Die Ideen dienen der Anregung, sich mit einem möglicherweise als sperrig empfundenen Thema auf eine mitunter auch unterhaltende Weise auseinanderzusetzen. Es wurde darauf geachtet, jeden Themenschwerpunkt so aufzuarbeiten, dass unterschiedliche Sozialformen und Methoden eingesetzt werden und so ein abwechslungsreicher Erarbeitungsprozess möglich wird. Die Diskussion, Meinungsbildung und Erörterung spielt in verschiedenen Schwerpunkten eine wichtige Rolle. Dies ist der didaktischen Zielperspektive des Medienpaketes geschuldet, dass das Thema „Jugendmedienschutz“ als ein Thema behandelt wird, an dem man seine Urteilsfähigkeit schulen kann.

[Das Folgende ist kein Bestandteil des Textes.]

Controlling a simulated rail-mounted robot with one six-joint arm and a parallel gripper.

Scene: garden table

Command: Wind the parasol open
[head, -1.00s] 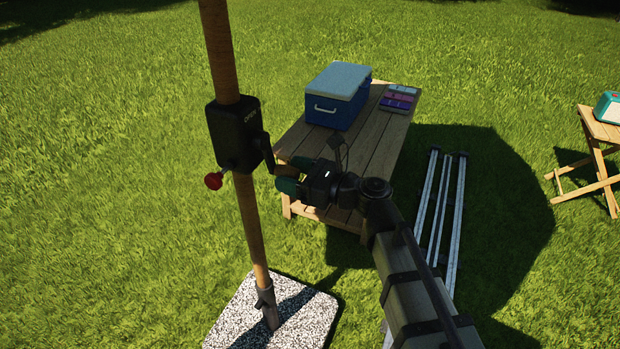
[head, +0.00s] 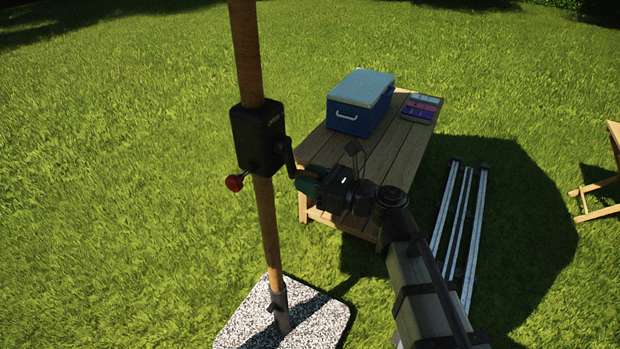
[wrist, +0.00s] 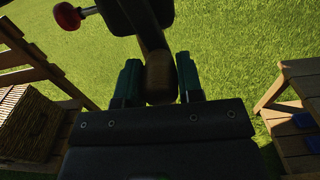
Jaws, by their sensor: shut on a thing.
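The parasol's wooden pole (head: 247,60) stands upright, with a black winch housing (head: 260,138) on it marked with lettering that seems to read OPEN. A dark crank arm (head: 287,157) comes off the housing's right side. A red knob (head: 234,183) sticks out low on its left, and also shows in the wrist view (wrist: 67,16). My gripper (head: 307,182) is at the crank's outer end. In the wrist view its green fingers (wrist: 158,82) stand on both sides of the brown crank handle (wrist: 160,75), shut on it. The parasol canopy is out of view.
A wooden table (head: 385,150) behind my gripper holds a blue cooler (head: 357,105) and a tray of coloured pieces (head: 420,108). Metal rails (head: 458,230) lie on the grass at right. A speckled base slab (head: 315,320) carries the pole. A folding wooden stand (head: 600,190) is at the right edge.

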In allen Unterrichtsideen werden einzelne Unterrichtsangebote ausgeführt. Diesen Angeboten zugeordnet sind Vorlagen mit Texten und Bildern zum Thema, Materialien des Medienpaketes und Aufgabenblätter, die Aufgaben für die Hand der Schülerinnen und Schüler enthalten. Darüber hinaus wird auf frei zugängliches Material im Internet oder im Fernsehen verwiesen.

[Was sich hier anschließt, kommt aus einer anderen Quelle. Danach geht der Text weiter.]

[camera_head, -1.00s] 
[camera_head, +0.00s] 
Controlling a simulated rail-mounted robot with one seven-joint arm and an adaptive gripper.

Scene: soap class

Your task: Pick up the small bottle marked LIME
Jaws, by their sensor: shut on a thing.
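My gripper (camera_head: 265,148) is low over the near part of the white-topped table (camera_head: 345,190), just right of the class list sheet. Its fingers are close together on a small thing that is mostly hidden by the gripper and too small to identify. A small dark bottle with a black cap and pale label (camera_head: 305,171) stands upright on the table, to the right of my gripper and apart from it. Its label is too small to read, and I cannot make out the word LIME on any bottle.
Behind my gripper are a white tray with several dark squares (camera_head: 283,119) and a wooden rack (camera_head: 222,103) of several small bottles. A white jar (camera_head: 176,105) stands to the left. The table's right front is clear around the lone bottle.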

Insgesamt geht es bei den verschiedenen Angeboten für den Unterricht darum, Jugendliche in dem schwierigen Prozess des Erwerbs einer kritischen Urteilsfähigkeit, die das Bewerten, Begründen und Handeln umfasst, zu unterstützen und ihnen deutlich zu machen, wie Institutionen und Prozesse demokratischer Willensbildung ineinandergreifen und funktionieren und wie diese auf unterschiedlichen Ebenen betrachtet werden können. Dies kann man eine emanzipierte Haltung gegenüber Medien nennen.